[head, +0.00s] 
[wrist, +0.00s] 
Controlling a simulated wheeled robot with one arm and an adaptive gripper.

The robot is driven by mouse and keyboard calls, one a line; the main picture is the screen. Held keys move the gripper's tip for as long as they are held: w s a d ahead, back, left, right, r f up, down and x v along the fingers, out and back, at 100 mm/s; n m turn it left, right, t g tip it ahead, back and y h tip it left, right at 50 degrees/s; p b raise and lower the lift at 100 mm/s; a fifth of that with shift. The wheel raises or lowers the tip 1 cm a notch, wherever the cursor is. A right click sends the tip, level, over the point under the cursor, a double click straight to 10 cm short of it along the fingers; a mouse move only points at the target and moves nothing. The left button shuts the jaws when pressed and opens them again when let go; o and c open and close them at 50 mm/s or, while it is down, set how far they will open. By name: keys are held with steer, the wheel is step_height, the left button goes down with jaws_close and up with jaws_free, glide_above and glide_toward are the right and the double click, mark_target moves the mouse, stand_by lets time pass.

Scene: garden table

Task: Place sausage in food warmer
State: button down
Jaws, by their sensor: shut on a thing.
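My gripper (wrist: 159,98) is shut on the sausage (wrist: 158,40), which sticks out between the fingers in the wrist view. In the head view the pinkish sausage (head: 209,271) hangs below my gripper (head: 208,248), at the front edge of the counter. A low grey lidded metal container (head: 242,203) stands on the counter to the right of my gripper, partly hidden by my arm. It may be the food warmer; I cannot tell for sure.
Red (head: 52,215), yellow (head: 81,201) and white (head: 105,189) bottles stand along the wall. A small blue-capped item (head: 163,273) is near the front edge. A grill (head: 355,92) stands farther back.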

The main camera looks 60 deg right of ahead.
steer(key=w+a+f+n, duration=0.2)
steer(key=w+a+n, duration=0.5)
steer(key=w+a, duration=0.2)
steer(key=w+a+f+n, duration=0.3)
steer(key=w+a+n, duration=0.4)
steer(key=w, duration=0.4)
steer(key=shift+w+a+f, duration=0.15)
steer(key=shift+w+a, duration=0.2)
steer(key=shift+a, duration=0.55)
--
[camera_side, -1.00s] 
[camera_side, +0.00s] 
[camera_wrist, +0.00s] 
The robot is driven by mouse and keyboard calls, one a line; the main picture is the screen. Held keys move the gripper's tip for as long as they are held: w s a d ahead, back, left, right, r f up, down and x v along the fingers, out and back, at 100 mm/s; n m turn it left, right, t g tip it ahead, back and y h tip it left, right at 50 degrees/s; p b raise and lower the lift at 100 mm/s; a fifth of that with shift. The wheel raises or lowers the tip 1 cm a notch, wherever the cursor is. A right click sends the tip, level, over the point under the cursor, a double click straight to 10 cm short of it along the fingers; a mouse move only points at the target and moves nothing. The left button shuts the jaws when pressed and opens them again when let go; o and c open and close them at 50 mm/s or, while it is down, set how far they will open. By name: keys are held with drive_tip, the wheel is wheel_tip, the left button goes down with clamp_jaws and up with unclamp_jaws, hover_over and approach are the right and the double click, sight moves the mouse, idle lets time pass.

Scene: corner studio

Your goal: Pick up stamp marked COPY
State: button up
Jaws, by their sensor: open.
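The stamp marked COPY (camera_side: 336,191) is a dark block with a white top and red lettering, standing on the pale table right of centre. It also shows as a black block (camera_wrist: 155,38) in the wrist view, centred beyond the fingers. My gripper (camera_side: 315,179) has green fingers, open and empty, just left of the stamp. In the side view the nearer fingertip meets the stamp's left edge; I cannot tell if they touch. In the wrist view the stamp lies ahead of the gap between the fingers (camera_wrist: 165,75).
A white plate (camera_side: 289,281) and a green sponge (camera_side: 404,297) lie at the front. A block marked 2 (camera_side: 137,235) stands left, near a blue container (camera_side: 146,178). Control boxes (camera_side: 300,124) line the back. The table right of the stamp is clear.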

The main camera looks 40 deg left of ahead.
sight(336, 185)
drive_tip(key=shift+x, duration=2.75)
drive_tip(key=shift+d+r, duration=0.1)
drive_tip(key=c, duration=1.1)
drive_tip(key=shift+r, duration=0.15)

» **The exercise**: Only the lines from the one containing "Your goal: Pick up stamp marked COPY" through the one containing "State: button up" are to be reproduced, exactly as they appear.

» **Problem solution**:
Your goal: Pick up stamp marked COPY
State: button up

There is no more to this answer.